Now, some scanners have some inbuilt automatic threshold control techniques, which, when combined with manual ones, result in the best image quality. The automatic control methods mainly ensure that the background is as white as possible by removing any dirt. It, therefore, follows that the manual techniques focus on the foreground – the black/ink as it were – by making these specific pixels black.

Too much white
Too much white (source)
Too much black
Too much black (source)
Optimal Image
Optimal Image source)

File Format

File formats that store raster images are innumerable. While you can save a scanned image in any format you wish, the resultant digitized file won’t be suitable for raster to vector conversion.

For instance, you might want to save your raster images as JPEG files, perhaps because this is a popular file format for images. It’s, however, not ideal. After all, its quality reduces the more it’s saved anew all because it utilizes lossy compression. This form of compression discards some information in a bid to reduce the file size.

JPEG file format also struggles with linework and texts, basically any drawing that features hard lines. The lossy compression reduces quality so much that the image now looks fuzzy. The fuzziness arises from the faint, gray outlines surrounding the lines or texts, resembling clouds, as in the image below. When this happens in closely drawn linework, some lines may appear to be overlapping.

Clear Text in a lossless file format vs. fuzzy text in JPEG file format
Clear Text in a lossless file format vs. fuzzy text in JPEG file format (source)

This analogy calls for a lossless file format. We recommend that you use the TIFF format because it provides much more control over your image. The TIFF format still provides image compression, and at a high rate, but doesn’t lose any information.

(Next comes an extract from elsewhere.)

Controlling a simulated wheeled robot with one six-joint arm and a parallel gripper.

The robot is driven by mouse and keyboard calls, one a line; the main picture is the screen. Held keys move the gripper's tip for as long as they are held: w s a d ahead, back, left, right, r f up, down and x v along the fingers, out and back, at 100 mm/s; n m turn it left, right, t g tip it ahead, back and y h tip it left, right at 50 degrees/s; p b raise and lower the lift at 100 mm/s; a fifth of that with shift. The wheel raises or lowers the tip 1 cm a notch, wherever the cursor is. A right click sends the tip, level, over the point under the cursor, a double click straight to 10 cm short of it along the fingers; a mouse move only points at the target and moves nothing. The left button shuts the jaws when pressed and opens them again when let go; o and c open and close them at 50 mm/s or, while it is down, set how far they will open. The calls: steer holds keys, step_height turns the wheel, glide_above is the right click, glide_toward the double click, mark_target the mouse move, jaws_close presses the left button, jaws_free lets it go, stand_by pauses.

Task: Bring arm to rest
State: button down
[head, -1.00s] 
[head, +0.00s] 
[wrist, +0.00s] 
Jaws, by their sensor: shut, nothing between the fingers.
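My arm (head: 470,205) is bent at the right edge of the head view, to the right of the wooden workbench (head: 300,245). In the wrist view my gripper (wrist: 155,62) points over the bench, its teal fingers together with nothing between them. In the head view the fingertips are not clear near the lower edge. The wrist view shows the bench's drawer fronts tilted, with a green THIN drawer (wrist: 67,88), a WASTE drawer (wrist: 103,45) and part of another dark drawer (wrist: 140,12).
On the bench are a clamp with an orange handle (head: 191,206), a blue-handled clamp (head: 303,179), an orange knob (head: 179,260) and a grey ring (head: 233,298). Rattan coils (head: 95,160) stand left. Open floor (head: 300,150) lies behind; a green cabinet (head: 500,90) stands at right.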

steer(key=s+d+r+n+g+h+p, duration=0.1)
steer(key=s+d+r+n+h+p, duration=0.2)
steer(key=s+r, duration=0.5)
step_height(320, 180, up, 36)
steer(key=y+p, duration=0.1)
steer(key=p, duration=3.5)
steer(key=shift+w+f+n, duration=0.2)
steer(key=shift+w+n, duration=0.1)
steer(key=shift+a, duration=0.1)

Alternatively, you could save your file as a PDF. In this case, the scanned raster image will be embedded in the PDF file. But the PDF file could be too large, necessitating compression. If this happens to be the case for you, you should choose TIFF as the compression option.

Additional Tips

You can also go beyond the scanner settings for raster to vector conversion by implementing the following measures/tips.

Before Scanning

  • Always keep the scan bed clean. The bed shouldn’t have any dust particles or stains.
  • Understand your scanner’s hardware and software. Mastery of these two aspects is guaranteed to hasten the scanning process in addition to ensuring that you’ll have the best quality scans all the time.
  • Turn off any features that will enhance the raster image’s contrast or sharpness. Sharpness and contrast depend on the state of the document being scanned. Trying to change these two aspects only enhances the raster image’s aesthetic appeal but complicates vectorization.

After Scanning

  • Don’t alter the scanned raster file before vectorization. The alteration methods that are unideal remove vital information from the scan, e.g., adding filters or scaling the image. But this doesn’t mean that some image correction isn’t necessary.
  • Make sure that the scanner captures the full extent of your image. If it so happens that it has captured even unwanted areas, you can crop your digitized file.
  • Ensure that the lines are solid – not broken or dithered – and the texts are legible.